Dengan semangat gotong-royong antar sesama warga perbankan, akhirnya musyawarah merumuskan suatu kesimpulan yang terangkum dalam Doktin Bank Berjuang. Doktrin tersebut pada intinya terdiri dari lima butir doktrin yang disebut Panca Sakti Bank Berjuang, yaitu :
1. Bank sebagai alat revolusi wajib melaksanakan Deklarasi Ekonomi.
2. Mengadakan kesatuan jiwa di kalangan perbankan.
3. Menyelenggarakan politik kepegawaian dan pendidikan demokratis yang bermutu tinggi dan yang ber-Manipol-USDEK
4. Bank menumbuhkan suasana kekeluargaan di dalam perusahaan bank seperti yang dimaksudkan dalam pasal 33 UUD 1945
5. Mengadakan integrasi antara perjuangan perbankan dengan perjuangan masyarakat.
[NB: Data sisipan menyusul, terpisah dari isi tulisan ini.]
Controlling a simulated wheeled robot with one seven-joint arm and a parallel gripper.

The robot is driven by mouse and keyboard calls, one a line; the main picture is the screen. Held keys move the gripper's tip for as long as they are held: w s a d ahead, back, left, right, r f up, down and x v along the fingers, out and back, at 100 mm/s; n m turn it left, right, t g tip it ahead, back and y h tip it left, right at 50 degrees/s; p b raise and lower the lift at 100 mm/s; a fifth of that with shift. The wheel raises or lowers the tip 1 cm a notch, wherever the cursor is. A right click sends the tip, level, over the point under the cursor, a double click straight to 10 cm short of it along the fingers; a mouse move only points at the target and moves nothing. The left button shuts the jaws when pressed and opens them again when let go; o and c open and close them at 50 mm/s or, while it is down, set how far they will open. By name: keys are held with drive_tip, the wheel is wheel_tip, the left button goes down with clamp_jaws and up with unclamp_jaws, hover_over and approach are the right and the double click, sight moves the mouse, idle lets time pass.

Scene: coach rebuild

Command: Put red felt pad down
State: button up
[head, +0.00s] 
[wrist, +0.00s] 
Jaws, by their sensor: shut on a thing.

Secara lebih konkrit kelima butir doktrin tersebut diterjemahkan dalam Program Perjuangan Bank Berjuang, yaitu :
1. Bank Berjuang berorientasi kepada Pembangunan Nasional Semesta bukan hanya berdasarkan pertimbangan untung-rugi dengan motif memperoleh keuntungan sebesar-besarnya.
2. Bank Berjuang menuju kepada pemberian kredit berdasarkan atas rencana produksi yang diajukan.
3. Bank Berjuang bersikap dinamis-aktif terjun ke tengah-tengah kehidupan ekonomi bangsa, terutama jika terjadi kemacetan-kemacetan.
Untuk melaksanakan konsepsi Bank Berjuang itu pemerintah menganggap perlu untuk menyesuiakan tugas masing-masing bank pemerintah dengan kondisi ekonomi Indonesia guna membantu usaha pemerintah dalam menanggulangi dan memperbaiki perekonomian negara secara efisien.
Berhubung dengan itu, maka di antara bank-bank pemerintah dilakukan pembagian tugas dalam melayani sektor-sektor ekonomi tertentu, khususnya untuk memenuhi kebutuhan pembiayaan perusahaan-perusahaan yang bernaung di bawah berbagai departemen. Pembagian tugas itu merupakan langkah pertama untuk menuju ke arah spesialisasi dengan menetapkan departemen yang harus dilayani oleh bank-bank pemerintah. Bank Indonesia (BI), Bank Negara Indonesia (BNI), Bank Koperasi Tani dan Nelayan (BKTN), Bank Dagang Negara (BDN), dan Bank Umum Negara (BUNEG) dilibatkan dalam penanganan program departemen pemerintah. Bank-bank tersebut menjadi semacam bank pembangunan yang bertugas membiayai proyek-proyek pembangunan yang dijalankan oleh departemen pemerintah.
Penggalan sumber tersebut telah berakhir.